What the task asks:
Leave the pictures out. Retype exactly the lines below from the one containing "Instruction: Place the" through the one containing "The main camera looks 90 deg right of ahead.", and no others.
============================================================
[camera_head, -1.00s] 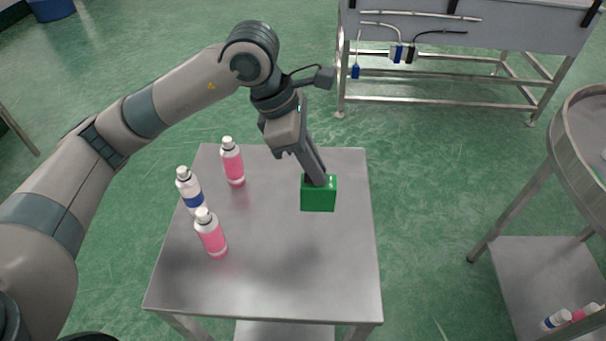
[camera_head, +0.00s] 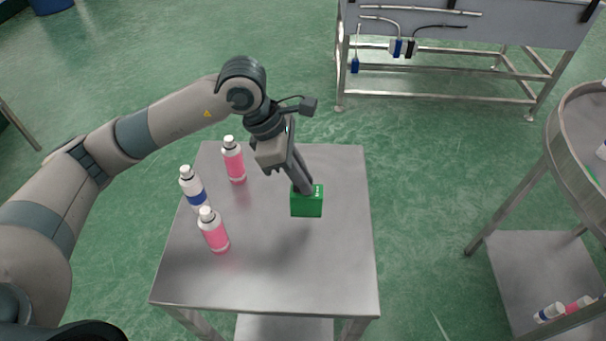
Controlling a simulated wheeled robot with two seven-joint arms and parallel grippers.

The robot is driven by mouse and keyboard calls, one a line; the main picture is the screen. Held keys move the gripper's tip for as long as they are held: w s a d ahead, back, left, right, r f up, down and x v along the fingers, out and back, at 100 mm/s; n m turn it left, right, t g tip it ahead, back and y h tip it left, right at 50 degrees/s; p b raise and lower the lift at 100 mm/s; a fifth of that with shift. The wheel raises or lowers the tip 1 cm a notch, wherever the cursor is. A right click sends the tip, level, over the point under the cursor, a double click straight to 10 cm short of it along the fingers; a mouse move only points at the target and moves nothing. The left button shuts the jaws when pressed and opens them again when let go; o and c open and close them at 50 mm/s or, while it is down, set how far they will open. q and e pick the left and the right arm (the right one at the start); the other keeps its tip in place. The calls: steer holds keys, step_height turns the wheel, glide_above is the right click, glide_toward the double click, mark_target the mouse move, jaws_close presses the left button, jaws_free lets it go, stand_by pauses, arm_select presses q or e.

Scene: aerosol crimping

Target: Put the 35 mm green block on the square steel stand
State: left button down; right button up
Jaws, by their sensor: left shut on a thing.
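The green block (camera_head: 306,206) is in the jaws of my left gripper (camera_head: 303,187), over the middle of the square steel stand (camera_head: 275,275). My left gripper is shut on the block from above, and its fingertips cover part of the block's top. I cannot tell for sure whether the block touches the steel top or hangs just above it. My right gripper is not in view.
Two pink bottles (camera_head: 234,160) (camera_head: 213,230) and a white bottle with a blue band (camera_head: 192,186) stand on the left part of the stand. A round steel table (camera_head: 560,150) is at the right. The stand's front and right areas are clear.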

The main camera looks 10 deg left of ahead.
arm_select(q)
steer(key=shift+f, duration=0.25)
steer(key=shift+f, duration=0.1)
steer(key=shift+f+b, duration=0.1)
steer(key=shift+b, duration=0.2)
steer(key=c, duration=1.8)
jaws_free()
============================================================
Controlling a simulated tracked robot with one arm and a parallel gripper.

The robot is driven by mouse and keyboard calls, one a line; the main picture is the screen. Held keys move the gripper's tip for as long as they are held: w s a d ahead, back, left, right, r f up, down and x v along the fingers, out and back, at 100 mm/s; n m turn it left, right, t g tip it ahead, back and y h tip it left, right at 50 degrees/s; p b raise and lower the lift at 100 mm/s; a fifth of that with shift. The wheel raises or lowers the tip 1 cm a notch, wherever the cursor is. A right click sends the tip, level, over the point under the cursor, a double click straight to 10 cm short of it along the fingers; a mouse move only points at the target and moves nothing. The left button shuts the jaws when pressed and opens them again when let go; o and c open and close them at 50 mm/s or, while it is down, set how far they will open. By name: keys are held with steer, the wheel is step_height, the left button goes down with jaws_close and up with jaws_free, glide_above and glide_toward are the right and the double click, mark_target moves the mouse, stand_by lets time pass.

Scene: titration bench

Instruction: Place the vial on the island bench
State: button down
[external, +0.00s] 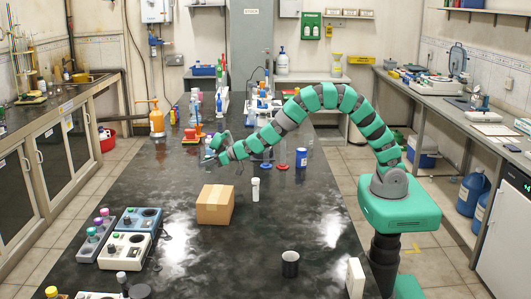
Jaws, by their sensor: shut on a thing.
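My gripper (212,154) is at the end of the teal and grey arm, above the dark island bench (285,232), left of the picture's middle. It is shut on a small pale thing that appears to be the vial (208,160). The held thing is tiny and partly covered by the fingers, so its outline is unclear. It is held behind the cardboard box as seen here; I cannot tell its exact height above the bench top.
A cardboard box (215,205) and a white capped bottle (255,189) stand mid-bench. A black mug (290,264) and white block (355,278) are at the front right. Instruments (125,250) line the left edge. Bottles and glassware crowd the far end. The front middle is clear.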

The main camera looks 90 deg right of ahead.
============================================================
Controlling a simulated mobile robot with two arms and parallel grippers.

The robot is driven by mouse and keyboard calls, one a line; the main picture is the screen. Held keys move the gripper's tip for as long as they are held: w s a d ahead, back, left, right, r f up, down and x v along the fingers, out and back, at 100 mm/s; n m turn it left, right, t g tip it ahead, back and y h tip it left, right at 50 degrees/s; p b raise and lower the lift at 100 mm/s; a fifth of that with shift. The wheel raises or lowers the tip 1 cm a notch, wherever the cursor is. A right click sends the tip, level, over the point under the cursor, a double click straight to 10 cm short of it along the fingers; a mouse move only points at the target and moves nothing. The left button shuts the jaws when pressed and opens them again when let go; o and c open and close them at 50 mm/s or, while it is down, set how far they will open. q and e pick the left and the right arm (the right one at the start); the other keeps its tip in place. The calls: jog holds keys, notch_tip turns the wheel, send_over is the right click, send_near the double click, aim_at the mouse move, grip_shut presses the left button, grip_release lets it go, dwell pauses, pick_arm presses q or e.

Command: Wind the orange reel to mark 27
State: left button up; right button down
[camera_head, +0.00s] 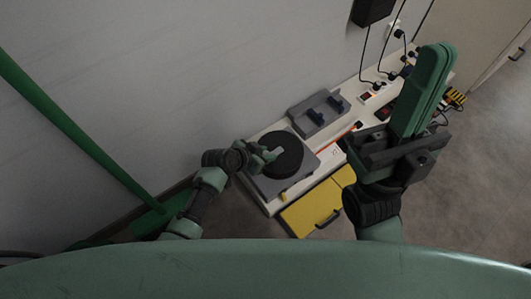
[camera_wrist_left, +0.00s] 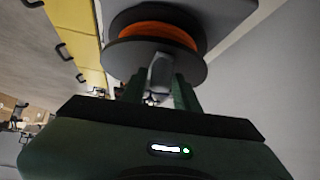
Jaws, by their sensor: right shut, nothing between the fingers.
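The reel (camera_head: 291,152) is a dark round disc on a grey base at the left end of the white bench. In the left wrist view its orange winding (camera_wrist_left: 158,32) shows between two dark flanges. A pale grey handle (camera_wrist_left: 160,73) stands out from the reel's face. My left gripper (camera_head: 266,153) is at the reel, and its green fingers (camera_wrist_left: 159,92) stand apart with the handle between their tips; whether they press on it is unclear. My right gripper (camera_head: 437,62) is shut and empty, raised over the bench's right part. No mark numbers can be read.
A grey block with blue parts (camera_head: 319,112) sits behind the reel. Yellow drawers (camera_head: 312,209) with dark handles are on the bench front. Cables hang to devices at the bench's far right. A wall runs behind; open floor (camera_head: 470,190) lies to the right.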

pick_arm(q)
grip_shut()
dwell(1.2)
============================================================
The response:
Instruction: Place the vial on the island bench
State: button down
[external, +0.00s] 
Jaws, by their sensor: shut on a thing.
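My gripper (212,154) is at the end of the teal and grey arm, above the dark island bench (285,232), left of the picture's middle. It is shut on a small pale thing that appears to be the vial (208,160). The held thing is tiny and partly covered by the fingers, so its outline is unclear. It is held behind the cardboard box as seen here; I cannot tell its exact height above the bench top.
A cardboard box (215,205) and a white capped bottle (255,189) stand mid-bench. A black mug (290,264) and white block (355,278) are at the front right. Instruments (125,250) line the left edge. Bottles and glassware crowd the far end. The front middle is clear.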

The main camera looks 90 deg right of ahead.

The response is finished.